Failure to implement a proper succession plan in a family or owner managed business can cause serious problems if the sole director dies, a legal expert has warned.

Craig Ridge, Head of Contentious Probate at award-winning West Midlands firm Higgs LLP, said in the worst scenarios bank accounts can be frozen and the business can find itself unable to trade for lengthy periods.

Craig said he regularly encounters problems where a business’ Articles of Association or Shareholders’ Agreements either have no suitable provision for the death of a key shareholder – or they are at odds with what has been written in a will.

“Problems following the death of a key person in a business are all too common,” said Craig. “Either there has been no thought into how matters should be handled, or it hasn’t been plotted through properly with advisors. Costly litigation is often the solution to right the wrongs.”

Craig cited a recent example where a father had run a modest business and was the majority shareholder as well as the sole director. The father died in post and in his will divided the shares in the business between his two children.

However, problems began when it transpired there was no appropriate provision for death in the company’s original Articles of Association, nor was there any Shareholders’ Agreement, leaving the business with no directors and no ability to appoint anyone into directorship.

Craig said: “When this happens and a company has no directors, not only is the company unable to properly trade, the company is in breach of legislation and may be struck off the companies register. An application to the court to amend the register of members is required to appoint a director. It can get very complicated and can cost the business money while it is in limbo.

“This could’ve been avoided either by ensuring that there are at least two directors at any one point in time and/or simply changing the company’s constitutional documents so that the deceased’s personal representatives, in this case the children, had the right to appoint a director.”

Craig said another common problem is when a will contradicts company documents.

“A will can be undermined by the company’s Articles of Association or Shareholders’ Agreement,” he said. “That’s why it is so important for business owners to ensure that their will is consistent with company documents. For example, a person may leave shares to a beneficiary in a will despite that not being possible under the existing Articles of Association. In those circumstances, it may be that the beneficiary receives money, rather than the intended shares or, at its worst, the gift under the will fails.

“People generally understand that they should have a will, but what they don’t understand is the relationship between that and the business’ documents.

“When business owners do come to us, almost without fail their documents do not do what they want them to. It’s much better to change and align them when all of the interested parties are talking and compromising than when something has gone wrong, be that a death, dismissal, resignation or a falling out.

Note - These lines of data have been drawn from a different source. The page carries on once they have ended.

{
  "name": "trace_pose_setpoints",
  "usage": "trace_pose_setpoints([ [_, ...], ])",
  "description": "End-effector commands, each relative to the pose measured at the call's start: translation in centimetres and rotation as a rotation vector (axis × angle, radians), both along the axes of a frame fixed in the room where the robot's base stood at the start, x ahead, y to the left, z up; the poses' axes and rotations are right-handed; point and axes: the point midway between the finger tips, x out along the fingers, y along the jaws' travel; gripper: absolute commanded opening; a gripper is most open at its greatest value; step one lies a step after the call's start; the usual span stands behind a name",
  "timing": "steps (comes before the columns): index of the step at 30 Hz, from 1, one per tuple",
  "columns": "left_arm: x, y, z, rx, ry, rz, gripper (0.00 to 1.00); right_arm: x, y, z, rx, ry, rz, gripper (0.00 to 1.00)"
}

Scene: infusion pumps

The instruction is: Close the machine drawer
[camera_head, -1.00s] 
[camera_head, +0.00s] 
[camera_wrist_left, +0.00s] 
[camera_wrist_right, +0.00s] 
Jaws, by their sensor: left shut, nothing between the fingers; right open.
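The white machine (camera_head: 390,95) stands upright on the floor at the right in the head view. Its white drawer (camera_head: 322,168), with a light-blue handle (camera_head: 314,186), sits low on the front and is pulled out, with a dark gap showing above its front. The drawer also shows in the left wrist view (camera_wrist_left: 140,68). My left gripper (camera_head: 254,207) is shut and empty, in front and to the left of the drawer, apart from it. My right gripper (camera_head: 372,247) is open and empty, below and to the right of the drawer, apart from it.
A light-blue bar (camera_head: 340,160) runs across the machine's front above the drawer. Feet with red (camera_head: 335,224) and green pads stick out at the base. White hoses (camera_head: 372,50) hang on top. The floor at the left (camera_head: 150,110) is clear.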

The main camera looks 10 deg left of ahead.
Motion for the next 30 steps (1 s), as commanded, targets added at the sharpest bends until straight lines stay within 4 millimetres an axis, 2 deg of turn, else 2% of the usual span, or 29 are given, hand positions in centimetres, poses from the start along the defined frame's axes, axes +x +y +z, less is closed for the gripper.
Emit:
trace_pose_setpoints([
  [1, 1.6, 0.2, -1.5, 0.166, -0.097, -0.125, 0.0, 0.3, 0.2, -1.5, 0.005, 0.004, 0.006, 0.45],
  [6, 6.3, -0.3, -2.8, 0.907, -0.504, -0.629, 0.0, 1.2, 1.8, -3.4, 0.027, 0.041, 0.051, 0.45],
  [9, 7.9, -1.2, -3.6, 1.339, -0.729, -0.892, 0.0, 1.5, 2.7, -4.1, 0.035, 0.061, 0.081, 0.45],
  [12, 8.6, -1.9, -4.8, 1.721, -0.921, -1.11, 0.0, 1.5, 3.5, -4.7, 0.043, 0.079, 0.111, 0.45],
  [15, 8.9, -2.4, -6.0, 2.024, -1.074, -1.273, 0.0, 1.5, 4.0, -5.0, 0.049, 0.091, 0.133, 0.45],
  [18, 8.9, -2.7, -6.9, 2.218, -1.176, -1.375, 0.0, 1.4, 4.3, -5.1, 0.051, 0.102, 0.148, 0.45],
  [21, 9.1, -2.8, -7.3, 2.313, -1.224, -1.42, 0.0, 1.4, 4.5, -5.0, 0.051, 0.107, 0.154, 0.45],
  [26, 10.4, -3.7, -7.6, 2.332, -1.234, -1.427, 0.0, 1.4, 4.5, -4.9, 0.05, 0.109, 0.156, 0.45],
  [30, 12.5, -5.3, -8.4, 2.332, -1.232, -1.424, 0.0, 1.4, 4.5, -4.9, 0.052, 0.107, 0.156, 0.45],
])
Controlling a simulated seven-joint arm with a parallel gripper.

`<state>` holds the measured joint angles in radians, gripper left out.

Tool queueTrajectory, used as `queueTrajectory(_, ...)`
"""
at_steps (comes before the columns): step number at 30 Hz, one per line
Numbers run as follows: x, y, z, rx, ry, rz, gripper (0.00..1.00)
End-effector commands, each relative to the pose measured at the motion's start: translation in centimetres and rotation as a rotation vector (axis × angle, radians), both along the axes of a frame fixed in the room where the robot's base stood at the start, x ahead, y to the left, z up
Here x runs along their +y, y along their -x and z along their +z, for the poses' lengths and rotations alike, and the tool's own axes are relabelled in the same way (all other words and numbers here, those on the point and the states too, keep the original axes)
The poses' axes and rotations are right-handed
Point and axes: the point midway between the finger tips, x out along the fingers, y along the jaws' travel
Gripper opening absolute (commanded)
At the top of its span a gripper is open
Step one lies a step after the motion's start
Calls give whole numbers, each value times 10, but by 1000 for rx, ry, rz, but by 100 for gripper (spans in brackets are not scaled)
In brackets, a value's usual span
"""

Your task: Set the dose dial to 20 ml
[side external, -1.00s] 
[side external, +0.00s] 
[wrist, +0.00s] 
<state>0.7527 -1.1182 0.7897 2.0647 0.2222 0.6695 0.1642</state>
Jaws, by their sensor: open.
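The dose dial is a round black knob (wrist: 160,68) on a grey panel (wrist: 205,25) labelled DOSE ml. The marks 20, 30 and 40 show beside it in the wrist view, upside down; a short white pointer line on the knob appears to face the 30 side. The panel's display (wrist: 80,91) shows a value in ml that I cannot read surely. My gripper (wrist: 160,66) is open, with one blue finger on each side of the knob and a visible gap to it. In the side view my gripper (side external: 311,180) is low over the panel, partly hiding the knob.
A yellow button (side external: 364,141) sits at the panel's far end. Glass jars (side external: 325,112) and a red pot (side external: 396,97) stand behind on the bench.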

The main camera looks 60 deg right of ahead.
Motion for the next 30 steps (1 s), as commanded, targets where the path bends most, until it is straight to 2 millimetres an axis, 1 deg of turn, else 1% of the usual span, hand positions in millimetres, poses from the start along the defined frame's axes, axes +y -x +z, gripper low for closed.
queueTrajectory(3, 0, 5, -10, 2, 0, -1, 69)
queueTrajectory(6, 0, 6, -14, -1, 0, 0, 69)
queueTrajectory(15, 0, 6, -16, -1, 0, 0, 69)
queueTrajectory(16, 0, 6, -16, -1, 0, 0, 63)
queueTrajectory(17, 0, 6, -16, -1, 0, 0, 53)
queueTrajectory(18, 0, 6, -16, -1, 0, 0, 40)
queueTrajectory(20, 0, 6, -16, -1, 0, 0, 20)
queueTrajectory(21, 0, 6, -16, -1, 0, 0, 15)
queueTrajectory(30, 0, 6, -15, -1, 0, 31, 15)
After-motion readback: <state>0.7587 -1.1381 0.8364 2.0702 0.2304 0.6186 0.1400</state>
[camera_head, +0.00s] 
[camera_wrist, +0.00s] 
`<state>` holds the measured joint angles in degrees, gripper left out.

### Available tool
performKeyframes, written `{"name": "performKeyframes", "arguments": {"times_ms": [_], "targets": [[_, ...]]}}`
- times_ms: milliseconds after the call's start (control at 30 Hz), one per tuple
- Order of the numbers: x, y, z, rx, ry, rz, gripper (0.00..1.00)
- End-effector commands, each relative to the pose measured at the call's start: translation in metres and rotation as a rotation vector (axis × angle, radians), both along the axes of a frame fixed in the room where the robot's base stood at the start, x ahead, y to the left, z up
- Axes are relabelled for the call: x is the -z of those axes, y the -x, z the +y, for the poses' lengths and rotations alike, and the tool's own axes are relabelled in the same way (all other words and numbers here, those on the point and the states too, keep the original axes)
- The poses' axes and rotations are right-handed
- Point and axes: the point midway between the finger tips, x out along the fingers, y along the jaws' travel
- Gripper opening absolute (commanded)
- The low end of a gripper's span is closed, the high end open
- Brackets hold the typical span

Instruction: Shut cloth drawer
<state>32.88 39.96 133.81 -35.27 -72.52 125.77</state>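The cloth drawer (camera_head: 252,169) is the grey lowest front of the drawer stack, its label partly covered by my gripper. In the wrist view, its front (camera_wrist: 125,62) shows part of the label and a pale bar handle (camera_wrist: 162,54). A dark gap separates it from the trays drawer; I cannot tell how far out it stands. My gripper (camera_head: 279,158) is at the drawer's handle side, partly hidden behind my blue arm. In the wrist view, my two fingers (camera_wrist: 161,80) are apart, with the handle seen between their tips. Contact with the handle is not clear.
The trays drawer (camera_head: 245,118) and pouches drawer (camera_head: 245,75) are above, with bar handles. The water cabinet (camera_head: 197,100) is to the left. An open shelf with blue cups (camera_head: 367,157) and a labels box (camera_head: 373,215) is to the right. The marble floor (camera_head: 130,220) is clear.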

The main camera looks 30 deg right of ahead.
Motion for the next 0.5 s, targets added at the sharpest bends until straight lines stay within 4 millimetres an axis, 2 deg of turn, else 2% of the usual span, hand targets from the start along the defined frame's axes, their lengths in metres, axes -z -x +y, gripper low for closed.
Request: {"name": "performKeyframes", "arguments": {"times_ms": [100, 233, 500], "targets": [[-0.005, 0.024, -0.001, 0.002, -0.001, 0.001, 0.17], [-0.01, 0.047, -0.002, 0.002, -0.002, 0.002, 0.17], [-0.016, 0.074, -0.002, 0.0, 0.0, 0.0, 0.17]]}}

“A business’ documents should be reviewed regularly and thoroughly to ensure everyone knows where they stand, and this even applies when key personnel in the business come to make their will.”

In the case of multiple shareholders in a business, cross option agreements can also be agreed prior to death. These agreements give surviving shareholders an option to buy the deceased’s shares at a defined value, while also giving the deceased’s personal representatives the option to sell.  That works well where the parties intend that the survivor assumes ownership and control of the company.